Que fait-on avec le temps , Roman Opalka en a dénombré l’écoulement, jusqu’au dernier nombre 5607249, jour de son dernier soupir.
Anselm Kiefer, Alkahest 2013, huile, émulsion, acrylique, gomme-laque, charbon, sel et métal sur toile, galerie Thaddeus Ropac
Cinquième séquence : Tombeau de la philosophie.
La place laissée vacante par la philosophie, c’est l’art qui l’occupe. La peinture par les artistes met en scène le cadavre de la philosophie.
Magritte “les vacances de Hegel” Une suite de toiles et sculptures avec des cadavres : Efficiency Men de Thomas Schütte, Walking for the Liberation de Paul Delvaux, l’enfer des frères Chapman, puis dans la cour Giacometti, incongrue : Merci Dream, la Pièta de Jan Fabre, impressionnante à Venise, dans la Nuova Scuola Grande di Santa Maria de la Misericordia. Les chaussures d’Abdel Andessemend : les Chemins qui ne mènent nulle part. La Datcha, propriété d’Edouardo Arroyo, où Louis Althusser est présenté sur le seuil, Levy Strauss assis, Lacan debout en noeud papillon, Foucault, caressant son crâne chauve, Roland Barthes (attention Nagui et Sarko) présentant les petits fours à ses invités, que l’on devine en grande discussion et réflexion. BHL nous apprend que le tableau est une charge contre les cinq, de leur pensée coupée du monde, frileuse. Colère contre les penseurs, fureur contre l’intelligence et son emphatique inutilité.
La Datcha collection particulière
Sixième séquence : La revanche de Platon.
La situation s’inverse, la contre-offensive, sinon, de la philosophie, du moins du discours et du concept répondant à l’agression, tentant de reprendre le terrain perdu, en repartant à l’assaut de l’art.
En premier lieu, la contre-attaque de Duchamp avec tous ses suiveurs, puis le monochrome, certaines oeuvres se réduisent à un simple énoncé.
Les directives de Guy Debord.
Septième séquence : Plastèmes et philosophèmes.
Termes inconnus que j’ai tenté de trouver dans un dictionnaire (google)
Aussi je résume ce que j’ai lu et tenté de comprendre.
Les artistes n’ont attendu personne pour se libérer et surtout pas un philosophe, ni inversement, pour les philosophes.

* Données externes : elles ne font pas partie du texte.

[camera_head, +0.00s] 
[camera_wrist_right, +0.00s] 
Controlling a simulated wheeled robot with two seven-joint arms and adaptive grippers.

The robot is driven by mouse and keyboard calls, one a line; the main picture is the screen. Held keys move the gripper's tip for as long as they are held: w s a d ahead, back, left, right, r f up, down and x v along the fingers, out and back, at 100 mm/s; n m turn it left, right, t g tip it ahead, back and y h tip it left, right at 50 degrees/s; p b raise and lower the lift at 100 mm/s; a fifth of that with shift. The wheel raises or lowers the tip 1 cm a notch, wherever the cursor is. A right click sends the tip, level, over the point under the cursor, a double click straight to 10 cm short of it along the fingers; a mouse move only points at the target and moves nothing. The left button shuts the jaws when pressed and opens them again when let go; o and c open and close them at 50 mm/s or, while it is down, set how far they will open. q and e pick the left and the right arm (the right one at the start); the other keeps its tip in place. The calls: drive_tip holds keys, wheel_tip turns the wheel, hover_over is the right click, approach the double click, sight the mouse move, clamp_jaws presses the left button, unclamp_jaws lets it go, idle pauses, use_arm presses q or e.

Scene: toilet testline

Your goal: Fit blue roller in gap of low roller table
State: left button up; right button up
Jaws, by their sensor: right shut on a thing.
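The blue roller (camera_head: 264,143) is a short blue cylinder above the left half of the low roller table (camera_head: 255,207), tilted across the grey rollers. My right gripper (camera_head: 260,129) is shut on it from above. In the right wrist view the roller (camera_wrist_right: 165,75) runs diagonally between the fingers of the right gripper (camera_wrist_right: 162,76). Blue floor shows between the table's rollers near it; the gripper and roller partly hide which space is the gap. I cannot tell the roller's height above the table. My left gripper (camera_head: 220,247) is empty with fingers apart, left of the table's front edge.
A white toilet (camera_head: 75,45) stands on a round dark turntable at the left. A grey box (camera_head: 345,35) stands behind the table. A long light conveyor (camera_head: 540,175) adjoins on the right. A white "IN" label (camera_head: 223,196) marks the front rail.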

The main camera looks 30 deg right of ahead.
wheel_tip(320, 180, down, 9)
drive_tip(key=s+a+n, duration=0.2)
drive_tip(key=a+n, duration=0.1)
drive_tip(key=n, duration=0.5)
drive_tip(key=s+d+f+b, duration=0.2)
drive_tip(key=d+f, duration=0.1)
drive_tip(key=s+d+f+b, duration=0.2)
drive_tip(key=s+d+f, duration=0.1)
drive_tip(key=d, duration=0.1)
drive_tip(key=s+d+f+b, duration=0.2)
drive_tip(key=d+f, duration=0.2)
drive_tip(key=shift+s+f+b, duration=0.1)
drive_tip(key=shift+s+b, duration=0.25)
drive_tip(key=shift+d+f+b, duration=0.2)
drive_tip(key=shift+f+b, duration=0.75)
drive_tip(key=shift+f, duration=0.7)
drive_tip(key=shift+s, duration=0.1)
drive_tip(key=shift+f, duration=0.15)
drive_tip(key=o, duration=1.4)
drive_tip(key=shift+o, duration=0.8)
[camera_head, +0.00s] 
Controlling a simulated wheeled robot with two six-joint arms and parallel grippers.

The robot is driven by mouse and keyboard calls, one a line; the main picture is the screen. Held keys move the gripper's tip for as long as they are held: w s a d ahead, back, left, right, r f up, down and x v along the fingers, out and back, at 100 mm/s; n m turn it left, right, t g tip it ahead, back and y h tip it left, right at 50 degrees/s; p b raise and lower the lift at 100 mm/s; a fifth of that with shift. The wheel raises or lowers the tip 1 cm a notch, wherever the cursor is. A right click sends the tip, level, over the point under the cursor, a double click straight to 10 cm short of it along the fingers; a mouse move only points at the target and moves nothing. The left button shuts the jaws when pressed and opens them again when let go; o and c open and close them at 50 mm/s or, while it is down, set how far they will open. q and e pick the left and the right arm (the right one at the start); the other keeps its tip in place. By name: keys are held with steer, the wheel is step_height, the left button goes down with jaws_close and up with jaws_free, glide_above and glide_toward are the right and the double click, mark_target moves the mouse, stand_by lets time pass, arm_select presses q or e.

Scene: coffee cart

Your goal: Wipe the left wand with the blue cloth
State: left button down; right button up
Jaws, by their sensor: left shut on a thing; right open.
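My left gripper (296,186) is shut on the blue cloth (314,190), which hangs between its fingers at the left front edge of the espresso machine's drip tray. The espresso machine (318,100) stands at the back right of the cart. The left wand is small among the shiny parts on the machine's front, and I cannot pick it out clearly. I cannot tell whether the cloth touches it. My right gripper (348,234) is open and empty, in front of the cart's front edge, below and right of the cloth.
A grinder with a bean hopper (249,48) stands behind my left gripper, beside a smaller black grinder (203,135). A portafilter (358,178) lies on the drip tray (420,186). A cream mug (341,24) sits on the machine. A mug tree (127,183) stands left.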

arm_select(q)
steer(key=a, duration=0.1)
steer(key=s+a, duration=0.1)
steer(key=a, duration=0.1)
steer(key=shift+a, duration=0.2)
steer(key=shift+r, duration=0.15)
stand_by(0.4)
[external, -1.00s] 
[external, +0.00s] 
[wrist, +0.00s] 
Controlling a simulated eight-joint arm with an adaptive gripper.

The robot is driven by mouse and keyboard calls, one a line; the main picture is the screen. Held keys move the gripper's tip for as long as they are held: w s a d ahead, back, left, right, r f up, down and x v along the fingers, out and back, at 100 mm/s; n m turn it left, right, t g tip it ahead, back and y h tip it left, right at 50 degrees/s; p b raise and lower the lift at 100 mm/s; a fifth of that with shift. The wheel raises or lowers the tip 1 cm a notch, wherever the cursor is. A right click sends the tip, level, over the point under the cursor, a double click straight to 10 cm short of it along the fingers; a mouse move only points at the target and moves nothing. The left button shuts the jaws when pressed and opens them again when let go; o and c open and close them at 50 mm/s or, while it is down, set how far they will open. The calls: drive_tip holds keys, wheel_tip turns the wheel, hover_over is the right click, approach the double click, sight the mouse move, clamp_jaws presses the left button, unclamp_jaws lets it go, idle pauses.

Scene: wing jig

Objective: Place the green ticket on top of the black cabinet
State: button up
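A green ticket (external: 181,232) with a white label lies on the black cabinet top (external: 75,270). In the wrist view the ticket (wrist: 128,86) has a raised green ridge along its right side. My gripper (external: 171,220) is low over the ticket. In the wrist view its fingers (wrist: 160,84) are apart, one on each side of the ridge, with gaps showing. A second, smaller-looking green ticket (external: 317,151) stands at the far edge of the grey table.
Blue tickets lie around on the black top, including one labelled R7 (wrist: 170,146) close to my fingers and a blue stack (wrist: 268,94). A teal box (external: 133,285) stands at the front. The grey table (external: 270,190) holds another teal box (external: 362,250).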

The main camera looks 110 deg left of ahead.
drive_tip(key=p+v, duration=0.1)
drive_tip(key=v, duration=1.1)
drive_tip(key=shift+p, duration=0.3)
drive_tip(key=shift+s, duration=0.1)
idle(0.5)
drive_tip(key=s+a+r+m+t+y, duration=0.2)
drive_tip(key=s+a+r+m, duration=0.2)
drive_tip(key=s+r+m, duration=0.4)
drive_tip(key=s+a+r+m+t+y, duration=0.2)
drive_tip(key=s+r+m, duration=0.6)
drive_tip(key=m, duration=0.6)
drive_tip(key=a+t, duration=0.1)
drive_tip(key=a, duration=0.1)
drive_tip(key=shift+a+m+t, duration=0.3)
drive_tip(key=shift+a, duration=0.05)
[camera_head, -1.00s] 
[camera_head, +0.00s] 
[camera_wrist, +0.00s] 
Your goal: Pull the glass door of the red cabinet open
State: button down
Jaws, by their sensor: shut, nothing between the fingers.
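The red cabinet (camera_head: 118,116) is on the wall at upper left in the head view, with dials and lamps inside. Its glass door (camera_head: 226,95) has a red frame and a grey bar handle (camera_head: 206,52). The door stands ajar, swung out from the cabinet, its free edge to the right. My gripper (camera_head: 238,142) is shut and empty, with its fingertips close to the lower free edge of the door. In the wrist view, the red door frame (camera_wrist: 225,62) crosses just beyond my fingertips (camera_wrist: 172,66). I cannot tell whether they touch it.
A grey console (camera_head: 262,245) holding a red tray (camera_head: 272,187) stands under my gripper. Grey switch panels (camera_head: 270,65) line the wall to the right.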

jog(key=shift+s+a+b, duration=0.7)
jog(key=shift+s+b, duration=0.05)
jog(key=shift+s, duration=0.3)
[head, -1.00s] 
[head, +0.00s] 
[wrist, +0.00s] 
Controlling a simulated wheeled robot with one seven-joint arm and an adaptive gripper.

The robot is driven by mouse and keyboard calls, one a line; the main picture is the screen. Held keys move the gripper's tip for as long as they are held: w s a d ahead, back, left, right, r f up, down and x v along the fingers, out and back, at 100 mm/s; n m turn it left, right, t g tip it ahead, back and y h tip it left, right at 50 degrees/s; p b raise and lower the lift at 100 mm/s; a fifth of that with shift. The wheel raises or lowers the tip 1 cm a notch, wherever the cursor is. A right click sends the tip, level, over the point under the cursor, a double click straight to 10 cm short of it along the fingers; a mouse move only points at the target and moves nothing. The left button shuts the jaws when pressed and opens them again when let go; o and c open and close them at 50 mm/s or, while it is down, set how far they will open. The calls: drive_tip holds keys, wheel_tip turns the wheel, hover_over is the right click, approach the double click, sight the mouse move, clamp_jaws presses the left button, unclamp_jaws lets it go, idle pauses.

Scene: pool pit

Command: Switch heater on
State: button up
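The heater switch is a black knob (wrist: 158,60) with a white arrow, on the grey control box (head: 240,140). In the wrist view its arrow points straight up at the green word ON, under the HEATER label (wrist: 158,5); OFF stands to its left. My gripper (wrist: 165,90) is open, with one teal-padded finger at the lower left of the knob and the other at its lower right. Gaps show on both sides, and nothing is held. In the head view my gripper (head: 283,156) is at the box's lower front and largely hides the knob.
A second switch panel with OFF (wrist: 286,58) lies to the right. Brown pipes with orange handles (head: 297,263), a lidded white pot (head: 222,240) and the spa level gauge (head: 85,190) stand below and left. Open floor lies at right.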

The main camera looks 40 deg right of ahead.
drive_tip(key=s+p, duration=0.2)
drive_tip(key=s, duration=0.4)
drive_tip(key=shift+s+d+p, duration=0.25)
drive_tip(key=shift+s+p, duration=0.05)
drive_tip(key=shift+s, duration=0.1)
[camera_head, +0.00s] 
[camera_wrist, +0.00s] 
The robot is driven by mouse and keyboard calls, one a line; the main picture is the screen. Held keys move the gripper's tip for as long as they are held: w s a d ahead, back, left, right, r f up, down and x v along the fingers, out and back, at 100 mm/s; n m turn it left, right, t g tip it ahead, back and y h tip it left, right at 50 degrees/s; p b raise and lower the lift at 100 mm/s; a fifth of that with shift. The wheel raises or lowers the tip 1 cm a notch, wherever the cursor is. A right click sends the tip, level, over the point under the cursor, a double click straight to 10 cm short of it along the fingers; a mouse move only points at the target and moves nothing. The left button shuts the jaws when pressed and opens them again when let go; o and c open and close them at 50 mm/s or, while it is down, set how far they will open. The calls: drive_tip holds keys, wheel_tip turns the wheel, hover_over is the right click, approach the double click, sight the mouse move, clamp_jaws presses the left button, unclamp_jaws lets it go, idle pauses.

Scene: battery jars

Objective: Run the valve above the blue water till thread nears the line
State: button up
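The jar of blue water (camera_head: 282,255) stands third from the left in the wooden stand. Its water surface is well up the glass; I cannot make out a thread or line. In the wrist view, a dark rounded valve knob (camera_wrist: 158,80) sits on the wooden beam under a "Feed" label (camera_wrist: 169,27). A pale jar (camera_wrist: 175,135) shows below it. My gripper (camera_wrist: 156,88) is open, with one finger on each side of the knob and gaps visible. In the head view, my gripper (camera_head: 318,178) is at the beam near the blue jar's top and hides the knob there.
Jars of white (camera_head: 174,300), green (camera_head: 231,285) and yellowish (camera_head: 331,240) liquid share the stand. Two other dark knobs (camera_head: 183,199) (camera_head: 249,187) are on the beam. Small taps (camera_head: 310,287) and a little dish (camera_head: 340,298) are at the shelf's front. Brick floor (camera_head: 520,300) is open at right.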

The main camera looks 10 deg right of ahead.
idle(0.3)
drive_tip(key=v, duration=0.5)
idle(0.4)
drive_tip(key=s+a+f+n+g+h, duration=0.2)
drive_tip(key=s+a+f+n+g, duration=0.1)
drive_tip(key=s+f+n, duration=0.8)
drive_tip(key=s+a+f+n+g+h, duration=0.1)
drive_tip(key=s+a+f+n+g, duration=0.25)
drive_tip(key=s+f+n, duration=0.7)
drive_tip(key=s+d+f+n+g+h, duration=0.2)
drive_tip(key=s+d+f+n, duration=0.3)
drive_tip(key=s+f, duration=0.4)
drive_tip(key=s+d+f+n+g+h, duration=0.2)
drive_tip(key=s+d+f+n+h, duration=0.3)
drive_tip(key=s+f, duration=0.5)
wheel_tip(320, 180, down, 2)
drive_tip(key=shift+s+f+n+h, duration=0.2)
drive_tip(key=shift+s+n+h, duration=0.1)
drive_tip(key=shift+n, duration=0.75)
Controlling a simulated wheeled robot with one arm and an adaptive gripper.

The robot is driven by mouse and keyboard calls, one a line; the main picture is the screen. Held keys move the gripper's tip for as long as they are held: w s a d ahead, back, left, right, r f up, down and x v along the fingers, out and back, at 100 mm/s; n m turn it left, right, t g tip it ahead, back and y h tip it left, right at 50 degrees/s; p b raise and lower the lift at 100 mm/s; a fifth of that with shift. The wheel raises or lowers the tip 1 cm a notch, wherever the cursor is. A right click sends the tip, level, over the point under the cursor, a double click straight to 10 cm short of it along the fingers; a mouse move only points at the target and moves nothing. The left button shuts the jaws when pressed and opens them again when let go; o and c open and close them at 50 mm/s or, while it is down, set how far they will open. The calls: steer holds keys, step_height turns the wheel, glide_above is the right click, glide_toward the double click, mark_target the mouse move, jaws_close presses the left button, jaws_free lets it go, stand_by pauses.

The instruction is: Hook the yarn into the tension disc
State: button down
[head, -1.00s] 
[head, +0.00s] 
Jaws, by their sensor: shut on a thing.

Car il reste, une dernière configuration, ancienne et moderne, archaïque et contemporaine, qui voit art et philosophie, dans leurs positions respectives, se complétant parfois et travailler ensemble.
Les sacs en plastique de Kader Attia, vides, qui furent pleins, fantomatiques et portant l’empreinte de ce dont les a vidé, témoin de la misère du monde.
Kader Attia
En résumé c’est un va et vient entre art ancien, moderne et contemporain ; entre une crucifixion de Bronzino et de Basquiat ; une Sainte Véronique du XV° siècle et sa réinterprétation par Picabia ou Jim Dine ; entre un tableau de Paul Chenavard prétendant illustrer Hegel et une autre de Joseph Kosuth prétendant, lui, dépasser et prolonger l'hégélianisme, tel est le principe d'une exposition qui pourra se lire comme un grand récit de l'âme et dont le narrateur ne fera mystère ni de la subjectivité de ses choix, ni de ses éblouissements., une exposition qui demande à ce que l’on s’y attarde.
Dans une série de courtes vidéos, filmées par Bernard-Henri Lévy, on devrait voir des artistes contemporains (entre autres : Marina Abramovic, Miquel Barceló, Olafur Eliasson, Alexandre Singh, Huang Yong Ping, Jacques Monory, Anselm Kiefer, Gérard Garouste, Kehinde Wiley, Maurizio Cattelan, Zeng Fanzhi ou Enrico Castellani) lire une page de philosophie (Platon, Hegel, Schelling, un fragment du Talmud, etc.). Noir et blanc. Artiste face caméra. Lieu de son choix. Ces films, à la fois pierres de soutènement et mouvement de l’esprit, portent par leur parole une autre forme de souffle aux côtés de celui des oeuvres.
Elles ne fonctionnaient pas lors de mon passage, dommage.